▶ **Directive**
For the copy, please give all of the data again exactly and leave the pictures out.

▶ **Data**

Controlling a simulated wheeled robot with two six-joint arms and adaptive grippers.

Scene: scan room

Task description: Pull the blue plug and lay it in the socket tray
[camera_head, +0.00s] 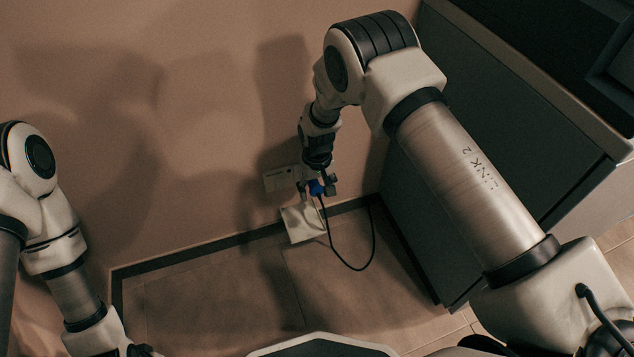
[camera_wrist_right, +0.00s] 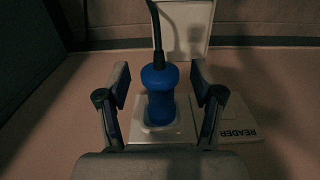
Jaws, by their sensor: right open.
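The blue plug (camera_head: 316,187) sits at a wall socket plate, with a black cable hanging from it. In the right wrist view the blue plug (camera_wrist_right: 159,92) stands in the white socket (camera_wrist_right: 178,131), its cable running up out of view. My right gripper (camera_head: 318,184) is at the plug; in the wrist view its open fingers (camera_wrist_right: 160,88) are on either side of the plug, with gaps visible. The white socket tray (camera_head: 304,224) is just below the socket; part of it shows in the wrist view (camera_wrist_right: 189,18). My left gripper is out of view; only its arm shows at lower left.
A plate marked READER (camera_wrist_right: 237,122) is beside the socket. A dark grey cabinet (camera_head: 420,215) stands close on the right. The cable (camera_head: 372,240) loops down over the tiled floor (camera_head: 220,305). The wall to the left is bare.

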▶ **Response**
Controlling a simulated wheeled robot with two six-joint arms and adaptive grippers.

Scene: scan room

Task description: Pull the blue plug and lay it in the socket tray
[camera_head, +0.00s] 
[camera_wrist_right, +0.00s] 
Jaws, by their sensor: right open.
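The blue plug (camera_head: 316,187) sits at a wall socket plate, with a black cable hanging from it. In the right wrist view the blue plug (camera_wrist_right: 159,92) stands in the white socket (camera_wrist_right: 178,131), its cable running up out of view. My right gripper (camera_head: 318,184) is at the plug; in the wrist view its open fingers (camera_wrist_right: 160,88) are on either side of the plug, with gaps visible. The white socket tray (camera_head: 304,224) is just below the socket; part of it shows in the wrist view (camera_wrist_right: 189,18). My left gripper is out of view; only its arm shows at lower left.
A plate marked READER (camera_wrist_right: 237,122) is beside the socket. A dark grey cabinet (camera_head: 420,215) stands close on the right. The cable (camera_head: 372,240) loops down over the tiled floor (camera_head: 220,305). The wall to the left is bare.

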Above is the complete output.